Meskipun sempat ada isyarat menolak atau tidak dari PKS yang menjadi koalisi Gerindra, Erwan berpendapat partai tersebut akan tetap terus mengusahakan kadernya untuk menjadi cawapres Prabowo.

"Belum ada pembicaraan PKS menuju mendukung Anies, dari beberapa pengurus PKS lebih baik Anies menyelesaikan DKI karena tempo hari sudah serius mendukung Anies di DKI. Jadi kans Anies mendampingi Prabowo masih sulit," kata Erwan.


Dilema Prabowo

Terkait Prabowo, sosok yang disebutkan akan kembali bersaing dengan Joko Widodo dalam Pilpres 2019, hingga saat ini belum menentukan nama cawapresnya.

Meskipun partai yang dipimpinnya memiliki chemistry yang kuat sebagai sesama oposisi dengan PKS, Prabowo pun masih melakukan safari melakukan komunikasi politik dengan parpol lain. Salah satunya dengan Partai Demokrat yang dipimpin Presiden Ke-6 RI Susilo Bambang Yudhoyono (SBY).

Gagal dengan putra kedua, Edhie Baskoro Yudhoyono (Ibas), di persaingan politik tingkat tinggi, SBY mendorong putra sulungnya, Agus Harimurti Yudhoyono (AHY). Itu diawali ketika AHY memutuskan mundur dari karier militer dan mengikuti kontestasi Pilkada DKI Jakarta 2017.

Setelah gagal di Pilkada DKI, SBY menaruh AHY sebagai Komandan Satuan Tugas Bersama (Kogasma) partainya untuk Pilkada 2018, pemilu, dan pilpres 2019. Belakangan, nama AHY pun muncul sebagai bakal cawapres yang ditawarkan Demokrat pada calon koalisi.

Bawono berpendapat untuk memilih cawapres Prabowo ada dua hal yang menentukan. Pertama, calon pendamping harus bisa membantu menaikkan elektoral demi memenangkan konstestasi pilpres.

"Kedua apakah cawapres dipilih harus bisa berkontribusi dalam pemerintahan. Namun sayangnya variabel kedua ini kurang dilihat dari partai-partai yang berkoalisi," kata Bawono.

Dalam menimbang-timbang cawapres, kata Bawono, apabila Prabowo ingin meraih dan memperkuat suara dari kaum milenial, AHY dirasa pantas untuk mendampingi mantan perwira TNI angkatan darat ini. 

Terpilihnya AHY menjadi cawapres, Bawono berpandangan bahwa Prabowo akan memiliki tantangan yang berat. Prabowo harus bisa memastikan PKS tidak akan 'lari' dari koalisinya, karena kadernya tidak terpilih. 

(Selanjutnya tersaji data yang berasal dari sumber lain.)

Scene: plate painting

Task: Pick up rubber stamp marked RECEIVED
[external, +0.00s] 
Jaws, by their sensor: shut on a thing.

"Peluang itu tidak bisa terjadi (AHY cawapres Prabowo) kalau misalnya PKS tidak menerima. Kalau tidak menerima kompensasi apa? Itu PR bagi Prabowo," kata Bawono. 

Apabila ingin memperkecil risiko kehilangan PKS yang sudah setia berkoalisi dengan Gerindra, maka Prabowo harus memilih satu dari sembilan nama yang telah disodorkan partai yang dipimpin Sohibul Iman tersebut.

"Kalau elektabilitas jumlah pendukungnya yang besar dengan Islam kuat, Aher [Mantan Gubernur Jawa Barat Ahmad Heryawan] yang kuat. Ini dikaitkan dengan paket capres-cawapres. Berarti [Prabowo] maju dengan Kang Aher," kata Erwan saat dihubungi.

Selain memiliki elektabilitas yang tinggi, Aher merupakan salah satu kader PKS. Dengan memilih Aher sebagai cawapres, maka koalisi yang dibangun PKS dengan Gerindra akan semakin solid. 

Apalagi ditambah sentimen Islam, serta massa dan mesin partai PKS yang dikenal kuat dan efektif.

"PKS di beberapa kali terbukti pada saat Pilkada, mesin partai mereka jalan maksimal, detik-detik terakhir suara maksimal. Ini harus dipertimbangkan kemenangan itu, tidak sembarangan. Jadi agak complicated karena banyak varibel. Ada risiko masing-masing," kata Bawono.